Москва / Modern Moscow: История культуры в рассказах и диалогах — страница 40 из 67

Так играл пред землей молодою

Одаренный один режиссер,

Что носился как дух над водою

И ребро сокрушенное тер.


Если бы Булгаков прочел эти восторженные строчки в популярном тогда журнале “Красная новь”, где они были опубликованы (а это весьма вероятно!), то лишь брезгливо усмехнулся бы. Ведь Елена Сергеевна зафиксировала в дневнике семейный взгляд на Мейерхольда как на “удивительную гадину”.

Короче говоря, приятельские связи и окружение Пастернака, как и его произведения – и поэтические, и прозаические (в качестве примера приведем взвихренную “Охранную грамоту”), Булгакову были вполне чужды. Это были две сугубо разнящиеся “беззаконные кометы” (по Пушкину), чьи траектории никогда не должны были бы пересечься.

И, однако, они пересеклись.

Это пересечение хочется назвать мистическим, хотя никакой мистики в нем не было. Но оно точно оказалось судьбоносным и для Булгакова, и для Пастернака. Точкой пересечения (как я уже упоминал ранее) стал телефонный звонок Сталина – сначала одному, потом другому.

И Пастернаку, и Булгакову эти разговоры с вождем “перекосили биографию” (выражение Ахматовой) – и бытовую, и творческую. Меня могут обвинить в гиперболизации. Но на этот счет существует масса документальных свидетельств, часть из которых уже приводилась выше.

* * *

Тут важно вдуматься в исторический контекст и попытаться соответственно перефокусировать зрение. Речь идет о начале 1930-х годов. Лидия Гинзбург, острый и трезвый наблюдатель эпохи, уже на склоне лет писала, что атмосфера той эпохи “завораживала”. Причем, подчеркивала она, эта завороженность “была подлинной, искренней – у массового человека и у самых изощренных интеллектуалов”[78].

Как современница и Булгакова, и Пастернака, Гинзбург знала, о чем говорит, когда заметила, что в момент разговора со Сталиным телефонный провод соединял их “со всемирно-исторической энергией”[79]. Никто не обвинит Гинзбург в просталинских симпатиях. В ее словах нет ни экзальтации, ни иронии – лишь констатация факта глазами человека 1930-х годов.
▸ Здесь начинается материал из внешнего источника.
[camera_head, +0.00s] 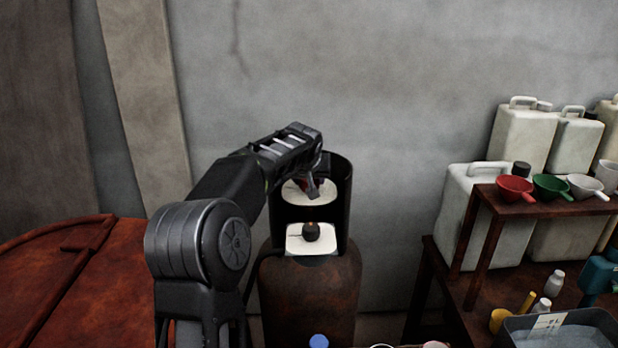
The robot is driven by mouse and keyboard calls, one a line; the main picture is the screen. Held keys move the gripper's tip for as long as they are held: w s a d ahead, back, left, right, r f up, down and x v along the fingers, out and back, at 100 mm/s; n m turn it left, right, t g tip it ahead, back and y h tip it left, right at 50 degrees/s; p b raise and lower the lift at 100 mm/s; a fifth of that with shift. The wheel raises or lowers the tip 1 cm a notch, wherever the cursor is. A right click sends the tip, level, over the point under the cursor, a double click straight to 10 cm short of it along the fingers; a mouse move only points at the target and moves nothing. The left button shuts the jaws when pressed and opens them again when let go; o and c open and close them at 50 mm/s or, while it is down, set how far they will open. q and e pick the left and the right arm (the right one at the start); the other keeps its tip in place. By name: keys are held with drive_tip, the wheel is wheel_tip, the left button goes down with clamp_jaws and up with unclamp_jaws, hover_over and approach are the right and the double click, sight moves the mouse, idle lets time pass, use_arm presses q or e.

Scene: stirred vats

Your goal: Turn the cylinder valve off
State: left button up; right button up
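A rusty brown cylinder (310,292) stands against the wall, with a dark open collar (341,205) around its top. Inside the collar are a white rounded piece (293,196) and, lower down, a white plate with a small dark round knob (311,231). A small red part (301,183), perhaps the valve handle, shows beside my fingers and is mostly hidden. My left gripper (313,190) comes in from the left and points down inside the collar, at the red part. Whether its fingers are closed on it is too small to tell. My right gripper is not in view.
A large rusty vat lid (75,275) is at the left. At the right, a wooden rack (540,206) holds funnels, beside white jugs (522,135). A dark tub (565,330) and small bottles stand at the lower right. The wall is close behind the cylinder.

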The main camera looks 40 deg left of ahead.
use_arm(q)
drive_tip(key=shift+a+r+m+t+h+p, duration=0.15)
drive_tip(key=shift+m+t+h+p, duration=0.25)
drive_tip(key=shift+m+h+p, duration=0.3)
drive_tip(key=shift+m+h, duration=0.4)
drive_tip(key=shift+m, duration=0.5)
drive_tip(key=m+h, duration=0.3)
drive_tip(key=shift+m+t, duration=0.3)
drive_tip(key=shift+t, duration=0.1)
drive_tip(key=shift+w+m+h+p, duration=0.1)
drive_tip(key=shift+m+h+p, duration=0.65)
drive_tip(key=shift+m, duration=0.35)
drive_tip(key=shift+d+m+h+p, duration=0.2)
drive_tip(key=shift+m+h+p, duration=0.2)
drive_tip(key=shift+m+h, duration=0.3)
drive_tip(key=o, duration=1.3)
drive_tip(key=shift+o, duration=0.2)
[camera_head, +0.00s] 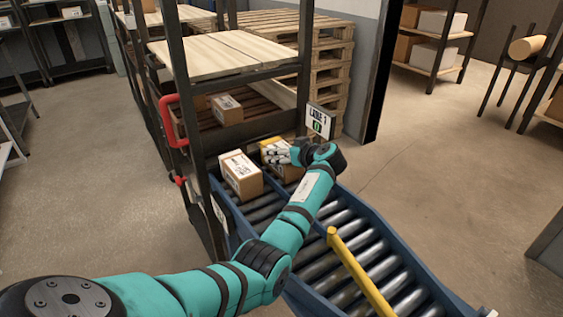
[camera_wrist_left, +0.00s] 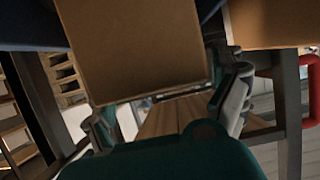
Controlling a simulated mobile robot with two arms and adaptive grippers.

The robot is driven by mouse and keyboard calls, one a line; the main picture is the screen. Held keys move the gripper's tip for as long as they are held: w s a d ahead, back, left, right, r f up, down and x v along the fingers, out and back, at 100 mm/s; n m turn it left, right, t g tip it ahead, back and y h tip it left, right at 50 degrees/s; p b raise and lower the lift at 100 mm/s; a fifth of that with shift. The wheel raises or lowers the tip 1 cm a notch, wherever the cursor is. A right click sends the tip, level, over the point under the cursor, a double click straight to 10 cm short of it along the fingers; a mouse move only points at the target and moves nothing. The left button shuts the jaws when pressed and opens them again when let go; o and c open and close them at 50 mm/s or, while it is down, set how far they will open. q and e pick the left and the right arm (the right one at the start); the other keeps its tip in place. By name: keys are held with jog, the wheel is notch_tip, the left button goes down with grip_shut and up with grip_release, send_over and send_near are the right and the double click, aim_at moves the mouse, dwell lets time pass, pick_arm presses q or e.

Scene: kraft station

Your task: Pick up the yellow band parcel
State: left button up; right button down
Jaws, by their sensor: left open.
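The yellow band parcel (camera_head: 270,145) is a brown carton with yellow on its top, at the far end of the roller conveyor. My left gripper (camera_head: 279,155) is over its top in the head view and hides part of it. In the left wrist view a plain brown carton face (camera_wrist_left: 135,50), likely this parcel, fills the space in front of the left gripper (camera_wrist_left: 170,108). The fingers are apart on either side of that face. I cannot tell whether they touch it. My right gripper is not in view.
A second carton with a white top (camera_head: 240,174) stands close to the left on the conveyor (camera_head: 340,245). A dark rack (camera_head: 185,110) with a red handle rises behind. Another carton (camera_head: 227,109) lies on its shelf. A yellow bar (camera_head: 358,270) crosses the near rollers.

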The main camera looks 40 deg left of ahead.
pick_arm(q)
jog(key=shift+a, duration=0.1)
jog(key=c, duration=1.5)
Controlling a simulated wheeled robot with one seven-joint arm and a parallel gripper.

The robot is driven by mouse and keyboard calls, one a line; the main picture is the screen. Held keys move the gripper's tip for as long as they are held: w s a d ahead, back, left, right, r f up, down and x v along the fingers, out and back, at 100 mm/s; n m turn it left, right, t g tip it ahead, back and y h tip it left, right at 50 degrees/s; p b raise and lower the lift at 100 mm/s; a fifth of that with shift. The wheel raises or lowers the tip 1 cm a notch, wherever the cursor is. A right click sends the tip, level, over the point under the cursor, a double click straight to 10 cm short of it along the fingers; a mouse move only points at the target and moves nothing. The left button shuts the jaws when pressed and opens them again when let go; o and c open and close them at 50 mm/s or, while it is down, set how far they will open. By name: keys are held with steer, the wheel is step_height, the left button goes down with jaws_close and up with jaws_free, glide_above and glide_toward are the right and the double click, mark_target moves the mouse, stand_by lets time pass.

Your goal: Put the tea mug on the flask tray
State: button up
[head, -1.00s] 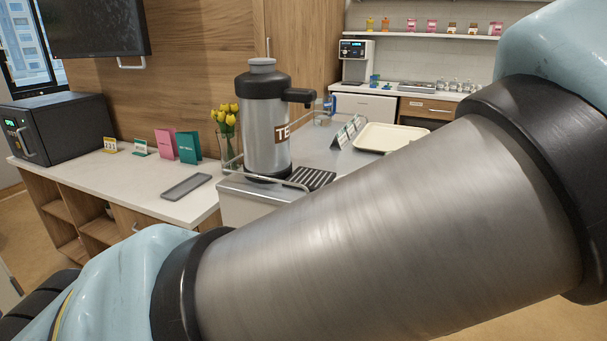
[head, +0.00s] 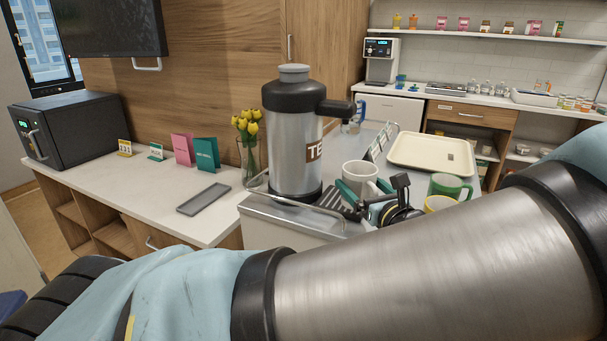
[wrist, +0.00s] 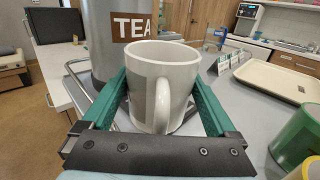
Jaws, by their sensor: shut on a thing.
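The pale tea mug (head: 360,171) is upright between the green fingers of my gripper (head: 366,188) beside the tea flask (head: 295,150). The wrist view shows the mug (wrist: 146,90) held from both sides, its handle towards the camera, with my gripper's fingers (wrist: 160,84) shut on it. The big steel flask with black top and TEA label stands just behind the mug, to the left. A dark slatted tray (head: 331,199) lies at the flask's foot, partly hidden by my gripper. I cannot tell whether the mug touches anything below.
A metal rail (head: 318,211) runs along the trolley's near edge. A green mug (head: 449,186) and a yellow mug (head: 438,203) stand to the right. A cream tray (head: 432,153) and small cards (head: 380,141) are behind. A grey tray (head: 203,199) lies on the left counter.

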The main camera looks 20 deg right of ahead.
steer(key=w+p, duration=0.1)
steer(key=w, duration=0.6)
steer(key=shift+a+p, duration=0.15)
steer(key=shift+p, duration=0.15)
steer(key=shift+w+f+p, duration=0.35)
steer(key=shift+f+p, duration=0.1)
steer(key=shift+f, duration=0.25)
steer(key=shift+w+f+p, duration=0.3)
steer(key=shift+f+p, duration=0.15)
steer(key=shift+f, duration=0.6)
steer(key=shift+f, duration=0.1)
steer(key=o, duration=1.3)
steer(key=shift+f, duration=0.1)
При этом диалог со Сталиным Булгаков и Пастернак вели с противоположных позиций по отношению к самому важному для всех трех собеседников событию – русской революции 1917 года.

Позиция Сталина сомнений не вызывает. Булгаков тоже на эту тему высказался предельно откровенно, с самоубийственной смелостью написав вождю в 1930 году, что к любой революции испытывает “глубокий скептицизм”, а доверяет лишь эволюционному процессу.

С Пастернаком дело обстояло значительно сложнее. Он вырос в типично либеральной семье, где традиционно исповедовалось народничество, народолюбие, ставшее чем-то вроде интеллигентской религии. У Пастернаков эта секулярная религия освящалась вдобавок незыблемым авторитетом Льва Толстого, главного ее апостола.

Гинзбург вспоминала, что все они “с пеленок были воспитаны в стыде за свои преимущества. Сами от них не отказывались, но уж если их отобрала история – не жаловаться же на историю, когда она прекратила зло”[80]. Так, по ее мнению, и сформировалась в начале ХХ века новая интеллигентская страта – из скрещения политических народнических традиций с художественным модернизмом. Это и был “случай Пастернака”.

Невозможно вообразить подростка Булгакова, с воодушевлением переживающего декабрьское восстание 1905 года, эту сорванную репетицию двух революций 1917 года (Февральской и Октябрьской). Но именно такое воодушевление, смешанное с чувством высокого трагизма, пронизывает две великие эпические поэмы Пастернака – “Девятьсот пятый год” (написанную в 1925–1926 годах) и “Лейтенант Шмидт” (1926 год) – об одном из романтических героев той раздавленной революции.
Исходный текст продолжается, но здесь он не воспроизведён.